In another part of this opinion, the judge adds
"That as to the appellate jurisdiction of the Supreme Court, the
22d section says, and upon a like process -- that is, upon a writ
of error -- shall final judgments and decrees in civil actions,
viz., cases not criminal, and suits in equity, &c.
Among the causes which may be brought to the Supreme Court by writ
of error are cases which had been removed to the circuit court by
appeal from a district court, which can only be cases of admiralty
and maritime jurisdiction."
The objection made to this interpretation of the word "appeal"
that judgments in civil actions at common law commenced in a
district court could be reexamined only in a circuit court, if well
founded in itself, could not with any propriety be addressed to
courts after the legislative meaning of the term is ascertained.
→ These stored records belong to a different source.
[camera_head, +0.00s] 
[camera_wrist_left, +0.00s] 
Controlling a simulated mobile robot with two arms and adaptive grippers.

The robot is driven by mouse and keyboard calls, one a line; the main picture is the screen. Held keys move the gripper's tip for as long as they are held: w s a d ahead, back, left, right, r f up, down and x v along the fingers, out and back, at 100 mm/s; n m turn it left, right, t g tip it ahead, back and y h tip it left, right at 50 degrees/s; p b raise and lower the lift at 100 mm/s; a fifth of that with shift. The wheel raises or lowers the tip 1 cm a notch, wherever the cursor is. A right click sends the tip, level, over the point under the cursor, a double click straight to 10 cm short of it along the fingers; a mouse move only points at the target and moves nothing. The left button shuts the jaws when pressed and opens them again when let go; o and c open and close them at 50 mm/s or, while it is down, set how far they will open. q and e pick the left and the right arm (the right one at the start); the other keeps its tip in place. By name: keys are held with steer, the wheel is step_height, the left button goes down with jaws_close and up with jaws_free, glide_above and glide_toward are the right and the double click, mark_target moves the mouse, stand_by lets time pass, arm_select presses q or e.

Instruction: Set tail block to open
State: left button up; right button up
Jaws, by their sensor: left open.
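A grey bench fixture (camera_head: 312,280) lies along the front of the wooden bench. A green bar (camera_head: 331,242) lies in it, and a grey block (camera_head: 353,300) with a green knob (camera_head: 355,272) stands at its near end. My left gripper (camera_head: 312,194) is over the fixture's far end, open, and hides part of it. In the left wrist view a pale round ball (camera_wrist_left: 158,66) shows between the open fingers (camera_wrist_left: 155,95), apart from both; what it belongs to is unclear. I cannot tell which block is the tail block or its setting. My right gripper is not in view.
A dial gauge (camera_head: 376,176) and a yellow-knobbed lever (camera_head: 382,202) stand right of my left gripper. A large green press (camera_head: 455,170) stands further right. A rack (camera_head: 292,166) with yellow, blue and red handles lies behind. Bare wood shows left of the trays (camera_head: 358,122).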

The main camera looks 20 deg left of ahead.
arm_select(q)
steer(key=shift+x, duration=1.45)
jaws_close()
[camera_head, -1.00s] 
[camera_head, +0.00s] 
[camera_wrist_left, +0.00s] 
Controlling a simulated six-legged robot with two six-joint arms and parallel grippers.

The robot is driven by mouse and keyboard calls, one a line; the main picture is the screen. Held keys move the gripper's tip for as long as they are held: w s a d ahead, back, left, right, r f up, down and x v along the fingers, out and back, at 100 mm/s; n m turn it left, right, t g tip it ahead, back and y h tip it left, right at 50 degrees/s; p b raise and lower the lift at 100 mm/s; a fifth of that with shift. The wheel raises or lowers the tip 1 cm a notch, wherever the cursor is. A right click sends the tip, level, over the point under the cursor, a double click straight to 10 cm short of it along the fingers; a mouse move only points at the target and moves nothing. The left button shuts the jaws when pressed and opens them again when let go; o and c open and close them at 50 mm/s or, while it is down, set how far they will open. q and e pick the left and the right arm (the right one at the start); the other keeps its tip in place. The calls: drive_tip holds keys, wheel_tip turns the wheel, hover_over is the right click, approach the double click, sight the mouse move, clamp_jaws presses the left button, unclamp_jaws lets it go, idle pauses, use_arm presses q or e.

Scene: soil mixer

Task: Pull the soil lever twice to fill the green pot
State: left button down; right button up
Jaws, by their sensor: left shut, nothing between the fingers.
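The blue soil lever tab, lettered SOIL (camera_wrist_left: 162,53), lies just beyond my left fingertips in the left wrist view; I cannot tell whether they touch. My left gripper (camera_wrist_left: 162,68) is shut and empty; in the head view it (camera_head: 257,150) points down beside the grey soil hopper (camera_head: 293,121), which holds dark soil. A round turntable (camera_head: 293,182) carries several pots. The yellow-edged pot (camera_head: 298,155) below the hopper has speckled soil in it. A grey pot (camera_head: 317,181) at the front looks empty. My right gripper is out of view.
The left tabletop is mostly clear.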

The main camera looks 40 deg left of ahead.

The technical distinction between a writ of error and an appeal,
and between the different cases to which they were applicable, was
clearly marked in the Act of 13 February, 1801, which was
afterwards repealed by the act of 8 March, 1802. The former act,
after providing for the removal of all final judgments or decrees
above the value of $50 from a district to a circuit court by
appeal, and by a like proceeding for a removal to the Supreme Court
of those cases only which were of equity, of admiralty, and
maritime jurisdiction and of prize or no prize, proceeded to
provide for civil actions at common law, originating in a district
court, by declaring that final judgments, in such cases, if of a
certain value, might be removed at once from the district to the
Supreme Court by writ of error. So that as the law stood at that
time, a party in cases at common law had an election to carry his
case, where it exceeded $2,000, by writ of error from the district
to the circuit court under the 22d section of the act of 1789, but
without the privilege of proceeding
Page 11 U. S. 112
further, or to proceed with his cause at once to the Supreme
Court, passing by the circuit court. But it appears not to have
been the policy of the legislature at that time to subject the
decisions of the district court in civil cases at common law to
more than one reexamination in an appellate court.